(Data from robot episodes)
>> start

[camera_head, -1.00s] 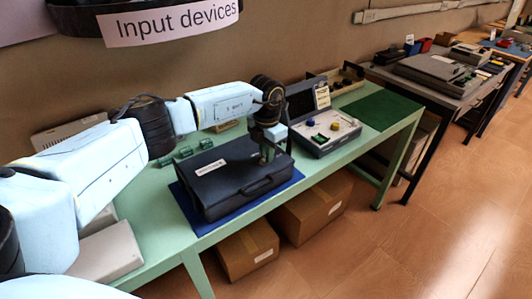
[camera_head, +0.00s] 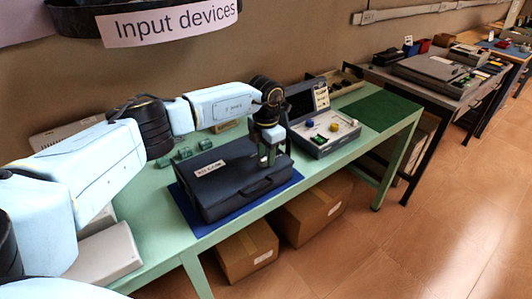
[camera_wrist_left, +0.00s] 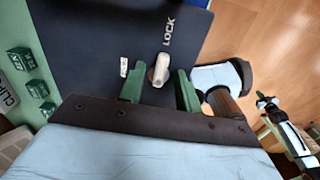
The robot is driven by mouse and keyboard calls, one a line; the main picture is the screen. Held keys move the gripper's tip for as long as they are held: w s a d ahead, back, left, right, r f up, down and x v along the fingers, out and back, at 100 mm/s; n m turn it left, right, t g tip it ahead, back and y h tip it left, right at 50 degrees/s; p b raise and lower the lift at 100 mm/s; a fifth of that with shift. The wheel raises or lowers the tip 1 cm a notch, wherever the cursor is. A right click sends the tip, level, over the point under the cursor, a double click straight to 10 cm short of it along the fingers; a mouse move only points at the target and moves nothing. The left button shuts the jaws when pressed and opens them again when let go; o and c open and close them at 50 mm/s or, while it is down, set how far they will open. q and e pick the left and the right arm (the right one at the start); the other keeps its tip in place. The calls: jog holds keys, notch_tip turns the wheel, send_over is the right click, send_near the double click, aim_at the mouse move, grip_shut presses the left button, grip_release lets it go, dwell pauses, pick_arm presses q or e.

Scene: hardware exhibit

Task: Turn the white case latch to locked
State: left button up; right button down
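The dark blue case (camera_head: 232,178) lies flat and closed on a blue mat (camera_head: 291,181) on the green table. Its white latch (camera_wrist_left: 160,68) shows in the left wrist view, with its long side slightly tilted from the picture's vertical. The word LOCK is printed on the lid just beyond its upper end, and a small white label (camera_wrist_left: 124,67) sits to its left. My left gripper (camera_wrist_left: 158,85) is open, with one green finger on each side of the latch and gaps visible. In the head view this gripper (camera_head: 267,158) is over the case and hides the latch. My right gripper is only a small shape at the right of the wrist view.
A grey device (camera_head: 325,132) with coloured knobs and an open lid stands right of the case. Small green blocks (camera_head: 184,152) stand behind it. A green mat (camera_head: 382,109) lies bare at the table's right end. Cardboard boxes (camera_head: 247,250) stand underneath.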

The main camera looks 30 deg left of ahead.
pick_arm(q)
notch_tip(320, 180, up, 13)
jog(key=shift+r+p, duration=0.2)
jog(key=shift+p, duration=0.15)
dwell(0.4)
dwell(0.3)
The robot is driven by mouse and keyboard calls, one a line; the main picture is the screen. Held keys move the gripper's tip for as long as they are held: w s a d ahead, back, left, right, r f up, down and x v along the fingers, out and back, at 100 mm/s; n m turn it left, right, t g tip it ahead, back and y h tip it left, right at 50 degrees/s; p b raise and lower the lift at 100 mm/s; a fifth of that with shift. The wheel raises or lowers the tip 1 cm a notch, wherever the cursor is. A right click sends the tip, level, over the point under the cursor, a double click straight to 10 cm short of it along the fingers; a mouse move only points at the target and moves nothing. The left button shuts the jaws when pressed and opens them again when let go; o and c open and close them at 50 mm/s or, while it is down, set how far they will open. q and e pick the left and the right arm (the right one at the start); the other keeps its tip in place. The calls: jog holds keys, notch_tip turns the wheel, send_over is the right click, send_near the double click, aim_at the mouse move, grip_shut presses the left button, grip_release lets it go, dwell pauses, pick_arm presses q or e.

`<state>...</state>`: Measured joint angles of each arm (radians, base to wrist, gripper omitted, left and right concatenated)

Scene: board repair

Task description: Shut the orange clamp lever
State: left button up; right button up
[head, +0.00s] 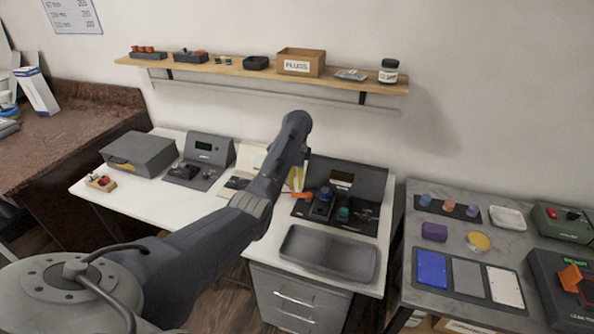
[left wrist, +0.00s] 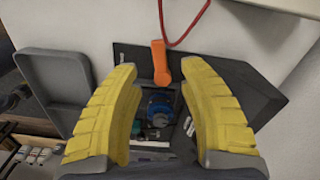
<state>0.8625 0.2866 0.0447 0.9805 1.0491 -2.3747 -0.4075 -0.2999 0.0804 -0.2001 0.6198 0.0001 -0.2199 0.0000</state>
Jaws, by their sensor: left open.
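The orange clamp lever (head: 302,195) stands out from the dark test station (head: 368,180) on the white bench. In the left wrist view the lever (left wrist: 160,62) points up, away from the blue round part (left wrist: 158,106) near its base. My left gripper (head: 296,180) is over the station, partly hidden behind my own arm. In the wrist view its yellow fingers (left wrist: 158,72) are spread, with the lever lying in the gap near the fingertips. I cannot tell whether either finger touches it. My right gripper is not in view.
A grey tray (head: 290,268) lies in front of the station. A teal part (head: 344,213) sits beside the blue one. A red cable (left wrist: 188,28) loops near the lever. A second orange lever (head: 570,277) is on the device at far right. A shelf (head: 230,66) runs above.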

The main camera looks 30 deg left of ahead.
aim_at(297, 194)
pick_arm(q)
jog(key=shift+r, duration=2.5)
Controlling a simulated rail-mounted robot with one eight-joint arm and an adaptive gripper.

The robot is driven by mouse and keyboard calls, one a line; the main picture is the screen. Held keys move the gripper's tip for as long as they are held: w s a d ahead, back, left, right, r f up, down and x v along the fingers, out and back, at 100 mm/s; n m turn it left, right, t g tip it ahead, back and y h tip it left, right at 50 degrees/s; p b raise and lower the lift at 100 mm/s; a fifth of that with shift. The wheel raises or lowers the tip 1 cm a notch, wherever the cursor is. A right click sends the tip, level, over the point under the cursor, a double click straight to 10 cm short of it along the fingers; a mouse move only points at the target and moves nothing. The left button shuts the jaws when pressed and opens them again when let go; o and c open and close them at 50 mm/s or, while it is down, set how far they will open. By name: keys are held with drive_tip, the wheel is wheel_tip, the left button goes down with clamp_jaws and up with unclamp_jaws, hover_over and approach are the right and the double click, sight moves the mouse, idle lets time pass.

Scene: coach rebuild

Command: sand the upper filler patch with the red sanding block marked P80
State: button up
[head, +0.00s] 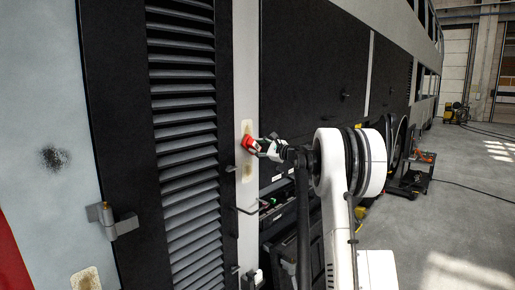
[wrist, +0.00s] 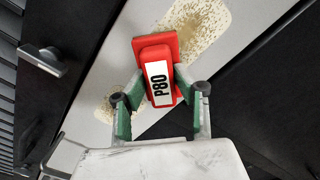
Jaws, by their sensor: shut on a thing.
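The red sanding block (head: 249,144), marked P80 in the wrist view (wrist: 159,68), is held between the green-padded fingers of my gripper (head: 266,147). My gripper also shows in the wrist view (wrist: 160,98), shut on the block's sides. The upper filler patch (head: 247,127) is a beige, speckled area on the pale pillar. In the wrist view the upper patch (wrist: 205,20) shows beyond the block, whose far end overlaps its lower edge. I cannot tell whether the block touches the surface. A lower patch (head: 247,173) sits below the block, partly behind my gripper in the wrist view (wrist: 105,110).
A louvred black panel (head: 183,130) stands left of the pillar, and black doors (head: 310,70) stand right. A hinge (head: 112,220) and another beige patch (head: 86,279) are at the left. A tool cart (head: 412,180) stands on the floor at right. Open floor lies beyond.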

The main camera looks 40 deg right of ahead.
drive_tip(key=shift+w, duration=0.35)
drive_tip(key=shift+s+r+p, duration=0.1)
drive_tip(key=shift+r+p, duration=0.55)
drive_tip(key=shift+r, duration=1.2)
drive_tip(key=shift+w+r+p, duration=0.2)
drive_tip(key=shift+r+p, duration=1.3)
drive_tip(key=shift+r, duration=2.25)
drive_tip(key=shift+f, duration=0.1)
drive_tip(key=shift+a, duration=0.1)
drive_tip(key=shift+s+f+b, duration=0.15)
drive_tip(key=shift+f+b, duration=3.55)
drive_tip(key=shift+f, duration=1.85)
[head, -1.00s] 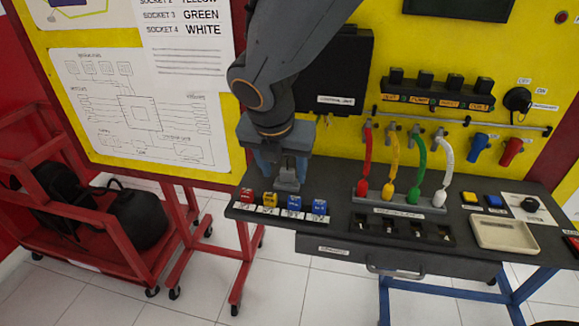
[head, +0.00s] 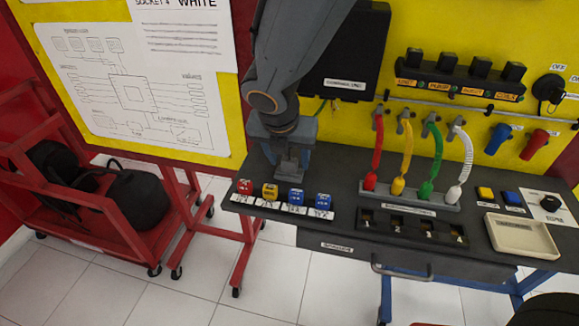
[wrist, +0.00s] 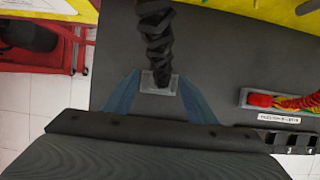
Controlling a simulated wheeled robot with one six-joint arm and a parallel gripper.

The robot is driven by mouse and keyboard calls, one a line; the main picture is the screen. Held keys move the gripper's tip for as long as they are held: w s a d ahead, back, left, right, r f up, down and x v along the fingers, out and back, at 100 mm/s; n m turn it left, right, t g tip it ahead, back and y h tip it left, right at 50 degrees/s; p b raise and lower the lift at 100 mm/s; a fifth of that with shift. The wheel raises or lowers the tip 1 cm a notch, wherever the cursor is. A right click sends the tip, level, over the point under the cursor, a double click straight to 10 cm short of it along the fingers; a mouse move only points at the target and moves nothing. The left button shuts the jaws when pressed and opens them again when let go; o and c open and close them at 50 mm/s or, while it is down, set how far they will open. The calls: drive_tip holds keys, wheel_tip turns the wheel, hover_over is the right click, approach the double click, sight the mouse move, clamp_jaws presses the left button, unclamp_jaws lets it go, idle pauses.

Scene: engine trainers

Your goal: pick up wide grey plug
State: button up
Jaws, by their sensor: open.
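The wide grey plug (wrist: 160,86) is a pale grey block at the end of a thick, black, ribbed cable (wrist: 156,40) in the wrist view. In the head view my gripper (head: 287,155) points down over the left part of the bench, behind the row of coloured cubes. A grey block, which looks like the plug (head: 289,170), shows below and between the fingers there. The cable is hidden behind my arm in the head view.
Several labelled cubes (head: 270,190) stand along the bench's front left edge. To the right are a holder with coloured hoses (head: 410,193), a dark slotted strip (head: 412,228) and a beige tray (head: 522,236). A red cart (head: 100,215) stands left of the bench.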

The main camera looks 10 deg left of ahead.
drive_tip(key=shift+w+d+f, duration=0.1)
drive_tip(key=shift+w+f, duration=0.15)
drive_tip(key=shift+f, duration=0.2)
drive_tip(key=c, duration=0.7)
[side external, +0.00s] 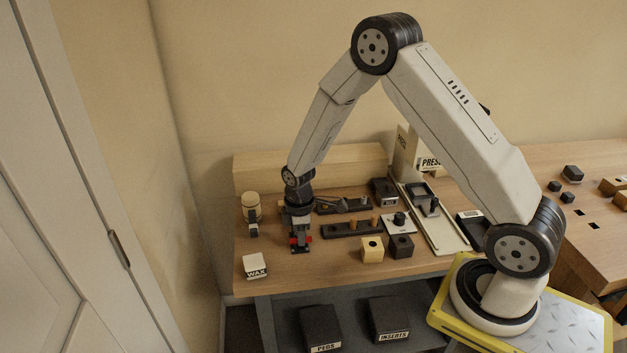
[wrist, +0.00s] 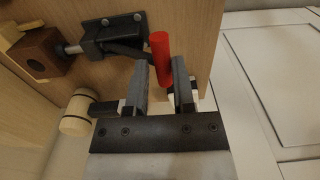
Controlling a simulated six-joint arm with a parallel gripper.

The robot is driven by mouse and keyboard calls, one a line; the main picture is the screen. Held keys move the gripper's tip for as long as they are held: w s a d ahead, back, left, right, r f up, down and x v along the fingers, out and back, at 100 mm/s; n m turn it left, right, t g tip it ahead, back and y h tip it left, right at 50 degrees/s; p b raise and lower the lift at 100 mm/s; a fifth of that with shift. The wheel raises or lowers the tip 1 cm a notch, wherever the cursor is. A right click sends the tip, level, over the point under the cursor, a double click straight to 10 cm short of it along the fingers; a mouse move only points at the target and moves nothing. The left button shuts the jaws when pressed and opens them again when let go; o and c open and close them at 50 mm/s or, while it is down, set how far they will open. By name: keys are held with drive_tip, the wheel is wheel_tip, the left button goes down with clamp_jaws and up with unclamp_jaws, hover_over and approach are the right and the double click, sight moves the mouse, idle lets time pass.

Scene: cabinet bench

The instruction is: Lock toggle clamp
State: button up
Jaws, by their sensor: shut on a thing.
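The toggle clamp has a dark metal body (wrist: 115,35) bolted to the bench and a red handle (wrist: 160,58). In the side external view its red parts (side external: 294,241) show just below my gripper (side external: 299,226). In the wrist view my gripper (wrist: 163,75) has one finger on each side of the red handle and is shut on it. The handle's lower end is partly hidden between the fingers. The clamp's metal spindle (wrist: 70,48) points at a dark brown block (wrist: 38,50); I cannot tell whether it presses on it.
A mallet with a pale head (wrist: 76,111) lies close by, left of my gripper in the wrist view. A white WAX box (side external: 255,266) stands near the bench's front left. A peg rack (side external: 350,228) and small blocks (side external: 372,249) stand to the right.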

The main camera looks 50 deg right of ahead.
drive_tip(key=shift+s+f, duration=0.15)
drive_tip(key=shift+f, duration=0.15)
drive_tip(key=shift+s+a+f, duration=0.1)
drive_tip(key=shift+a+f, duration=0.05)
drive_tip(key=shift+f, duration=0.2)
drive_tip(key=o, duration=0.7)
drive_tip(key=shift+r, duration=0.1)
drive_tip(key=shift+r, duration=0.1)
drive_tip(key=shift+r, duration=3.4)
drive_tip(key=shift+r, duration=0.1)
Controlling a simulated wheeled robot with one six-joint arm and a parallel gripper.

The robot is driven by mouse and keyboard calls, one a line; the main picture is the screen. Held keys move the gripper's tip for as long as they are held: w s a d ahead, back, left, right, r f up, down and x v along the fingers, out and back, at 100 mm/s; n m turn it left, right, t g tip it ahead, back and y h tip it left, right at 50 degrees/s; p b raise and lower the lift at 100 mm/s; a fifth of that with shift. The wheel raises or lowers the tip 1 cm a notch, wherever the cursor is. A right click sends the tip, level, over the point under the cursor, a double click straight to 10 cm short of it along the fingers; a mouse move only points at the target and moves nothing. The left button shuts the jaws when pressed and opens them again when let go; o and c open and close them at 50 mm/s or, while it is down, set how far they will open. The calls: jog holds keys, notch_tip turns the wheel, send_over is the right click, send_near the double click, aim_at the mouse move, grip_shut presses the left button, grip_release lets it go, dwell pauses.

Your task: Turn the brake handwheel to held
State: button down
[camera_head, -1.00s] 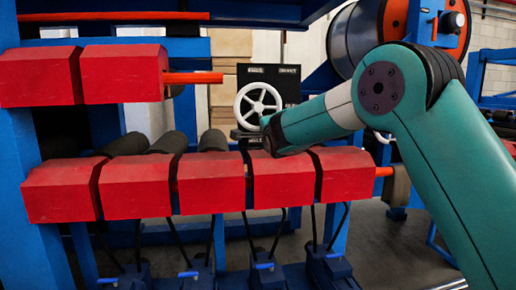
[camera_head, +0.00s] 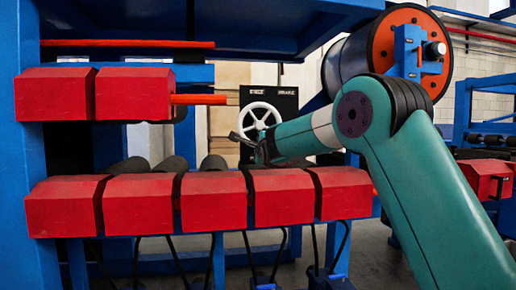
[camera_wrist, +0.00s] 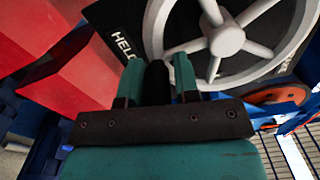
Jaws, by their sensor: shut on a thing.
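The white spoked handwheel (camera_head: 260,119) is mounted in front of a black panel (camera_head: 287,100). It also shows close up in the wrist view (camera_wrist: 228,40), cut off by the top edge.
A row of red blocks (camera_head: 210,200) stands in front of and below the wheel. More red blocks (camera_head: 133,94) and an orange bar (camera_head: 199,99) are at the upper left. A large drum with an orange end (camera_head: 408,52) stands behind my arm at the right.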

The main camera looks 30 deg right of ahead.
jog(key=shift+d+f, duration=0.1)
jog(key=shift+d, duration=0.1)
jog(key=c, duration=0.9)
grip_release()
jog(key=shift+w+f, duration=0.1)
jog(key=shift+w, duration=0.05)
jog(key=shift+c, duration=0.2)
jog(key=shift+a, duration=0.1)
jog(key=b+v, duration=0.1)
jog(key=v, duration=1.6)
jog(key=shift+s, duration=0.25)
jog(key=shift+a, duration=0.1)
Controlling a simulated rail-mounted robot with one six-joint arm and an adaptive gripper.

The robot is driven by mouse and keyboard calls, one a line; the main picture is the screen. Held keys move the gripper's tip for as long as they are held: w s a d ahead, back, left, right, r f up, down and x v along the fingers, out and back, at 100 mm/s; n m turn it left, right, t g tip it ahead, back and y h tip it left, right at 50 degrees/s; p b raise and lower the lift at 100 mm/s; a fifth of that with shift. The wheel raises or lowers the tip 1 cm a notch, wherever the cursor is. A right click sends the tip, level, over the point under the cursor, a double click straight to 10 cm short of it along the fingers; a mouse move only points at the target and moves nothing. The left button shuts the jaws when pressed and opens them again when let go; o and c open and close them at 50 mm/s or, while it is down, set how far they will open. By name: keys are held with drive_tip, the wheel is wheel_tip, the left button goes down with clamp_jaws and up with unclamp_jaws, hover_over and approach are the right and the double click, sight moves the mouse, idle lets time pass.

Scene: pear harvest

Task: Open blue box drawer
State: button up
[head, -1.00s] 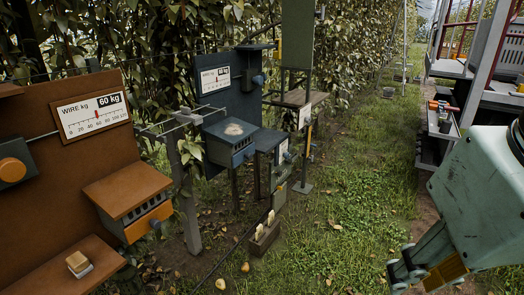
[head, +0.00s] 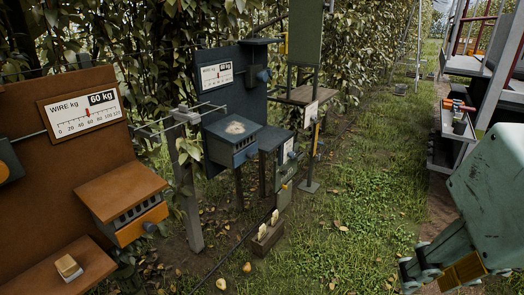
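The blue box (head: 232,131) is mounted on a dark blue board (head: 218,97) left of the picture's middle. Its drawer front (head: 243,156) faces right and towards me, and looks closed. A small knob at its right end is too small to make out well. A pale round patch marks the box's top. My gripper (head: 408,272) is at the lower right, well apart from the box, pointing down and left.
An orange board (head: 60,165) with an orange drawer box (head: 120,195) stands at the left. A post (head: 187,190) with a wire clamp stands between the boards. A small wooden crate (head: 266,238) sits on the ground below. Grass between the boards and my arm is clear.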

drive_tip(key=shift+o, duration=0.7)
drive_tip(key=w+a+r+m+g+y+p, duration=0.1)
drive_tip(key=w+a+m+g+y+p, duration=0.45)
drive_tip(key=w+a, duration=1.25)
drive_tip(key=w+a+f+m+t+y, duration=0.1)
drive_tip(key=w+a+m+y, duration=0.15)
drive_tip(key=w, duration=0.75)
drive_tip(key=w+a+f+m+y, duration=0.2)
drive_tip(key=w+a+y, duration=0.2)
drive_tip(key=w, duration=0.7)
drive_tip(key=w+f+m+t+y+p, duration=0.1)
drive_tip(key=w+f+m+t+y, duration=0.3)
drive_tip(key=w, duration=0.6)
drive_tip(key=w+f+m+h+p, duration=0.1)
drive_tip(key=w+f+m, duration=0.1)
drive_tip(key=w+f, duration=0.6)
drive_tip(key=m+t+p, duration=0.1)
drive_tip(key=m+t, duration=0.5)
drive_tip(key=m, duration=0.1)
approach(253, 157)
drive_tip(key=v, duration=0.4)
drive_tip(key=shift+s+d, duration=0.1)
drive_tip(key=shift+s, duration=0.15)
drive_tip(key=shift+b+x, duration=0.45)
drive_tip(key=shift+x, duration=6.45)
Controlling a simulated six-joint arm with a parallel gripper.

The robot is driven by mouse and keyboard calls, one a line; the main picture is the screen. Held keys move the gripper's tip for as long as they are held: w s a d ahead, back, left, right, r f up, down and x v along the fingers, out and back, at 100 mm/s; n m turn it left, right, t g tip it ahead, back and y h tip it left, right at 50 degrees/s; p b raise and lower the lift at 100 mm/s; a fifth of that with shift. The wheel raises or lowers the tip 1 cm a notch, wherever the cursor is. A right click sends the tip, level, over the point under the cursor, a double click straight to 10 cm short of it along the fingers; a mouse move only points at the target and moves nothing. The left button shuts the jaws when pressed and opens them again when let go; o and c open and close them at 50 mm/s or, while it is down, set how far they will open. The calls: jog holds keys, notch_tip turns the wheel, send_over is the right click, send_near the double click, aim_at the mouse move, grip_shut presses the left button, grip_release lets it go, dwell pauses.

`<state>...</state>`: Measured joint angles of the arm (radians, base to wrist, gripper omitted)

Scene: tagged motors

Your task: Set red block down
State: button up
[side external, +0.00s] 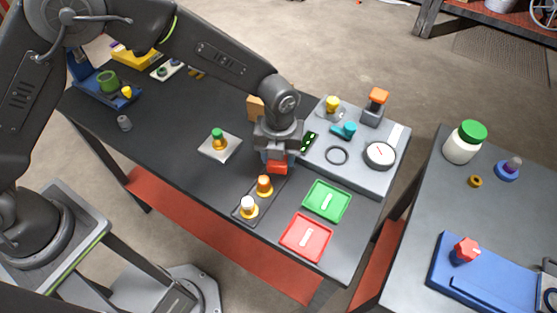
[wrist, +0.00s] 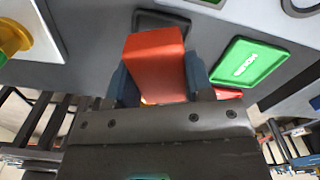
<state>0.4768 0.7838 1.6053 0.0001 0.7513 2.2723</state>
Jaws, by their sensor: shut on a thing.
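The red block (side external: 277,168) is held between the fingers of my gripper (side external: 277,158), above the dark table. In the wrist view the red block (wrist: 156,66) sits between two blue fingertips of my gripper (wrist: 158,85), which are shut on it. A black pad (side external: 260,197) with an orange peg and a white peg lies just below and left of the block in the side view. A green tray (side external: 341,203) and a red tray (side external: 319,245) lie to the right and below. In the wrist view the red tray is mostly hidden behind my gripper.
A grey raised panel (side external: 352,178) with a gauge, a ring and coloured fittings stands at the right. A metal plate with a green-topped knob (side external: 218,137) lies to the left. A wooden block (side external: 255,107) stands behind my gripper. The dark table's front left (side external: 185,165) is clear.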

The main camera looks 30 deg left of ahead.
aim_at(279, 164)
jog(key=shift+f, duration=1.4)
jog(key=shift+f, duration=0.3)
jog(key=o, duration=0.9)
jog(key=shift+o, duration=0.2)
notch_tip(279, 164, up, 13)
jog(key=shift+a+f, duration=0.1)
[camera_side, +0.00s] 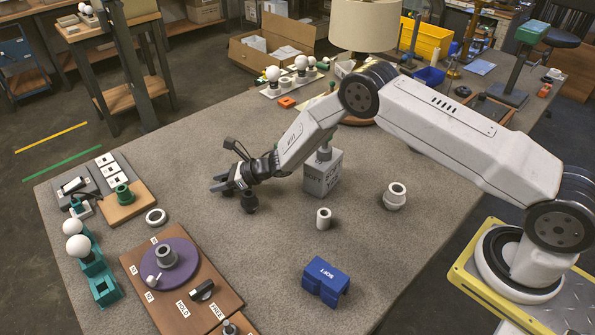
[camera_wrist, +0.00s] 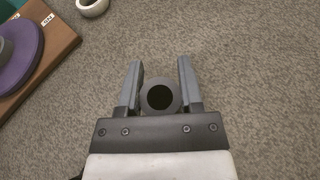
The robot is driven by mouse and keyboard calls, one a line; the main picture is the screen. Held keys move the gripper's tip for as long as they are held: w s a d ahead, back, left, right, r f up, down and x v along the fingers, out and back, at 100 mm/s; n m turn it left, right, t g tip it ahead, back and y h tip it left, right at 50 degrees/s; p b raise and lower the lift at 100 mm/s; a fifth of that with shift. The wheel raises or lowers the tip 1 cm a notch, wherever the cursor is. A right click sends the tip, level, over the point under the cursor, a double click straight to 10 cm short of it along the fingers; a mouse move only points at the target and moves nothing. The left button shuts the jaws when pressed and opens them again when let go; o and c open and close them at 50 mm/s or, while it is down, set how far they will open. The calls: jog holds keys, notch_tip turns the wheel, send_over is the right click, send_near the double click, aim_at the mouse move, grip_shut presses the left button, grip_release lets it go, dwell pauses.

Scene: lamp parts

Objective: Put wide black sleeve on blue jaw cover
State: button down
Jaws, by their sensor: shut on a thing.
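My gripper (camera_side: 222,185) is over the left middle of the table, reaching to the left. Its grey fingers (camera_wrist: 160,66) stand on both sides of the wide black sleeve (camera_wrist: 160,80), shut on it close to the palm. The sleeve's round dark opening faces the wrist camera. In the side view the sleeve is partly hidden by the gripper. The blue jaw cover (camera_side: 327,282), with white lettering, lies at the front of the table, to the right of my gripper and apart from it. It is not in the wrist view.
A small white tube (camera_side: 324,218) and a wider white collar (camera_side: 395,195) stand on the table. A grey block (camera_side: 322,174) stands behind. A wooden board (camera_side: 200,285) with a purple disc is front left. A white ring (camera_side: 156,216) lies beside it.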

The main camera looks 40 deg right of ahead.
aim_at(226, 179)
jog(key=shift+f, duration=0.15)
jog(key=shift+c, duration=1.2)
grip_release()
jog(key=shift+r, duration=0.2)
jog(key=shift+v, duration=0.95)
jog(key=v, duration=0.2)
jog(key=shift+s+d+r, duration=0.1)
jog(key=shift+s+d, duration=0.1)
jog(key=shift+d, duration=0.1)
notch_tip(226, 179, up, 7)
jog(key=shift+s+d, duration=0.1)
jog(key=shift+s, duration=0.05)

>> end

● **Stated task**
Look above for every line with the word "adaptive" and copy it.

● **Output**
Controlling a simulated rail-mounted robot with one eight-joint arm and an adaptive gripper.
Controlling a simulated rail-mounted robot with one six-joint arm and an adaptive gripper.

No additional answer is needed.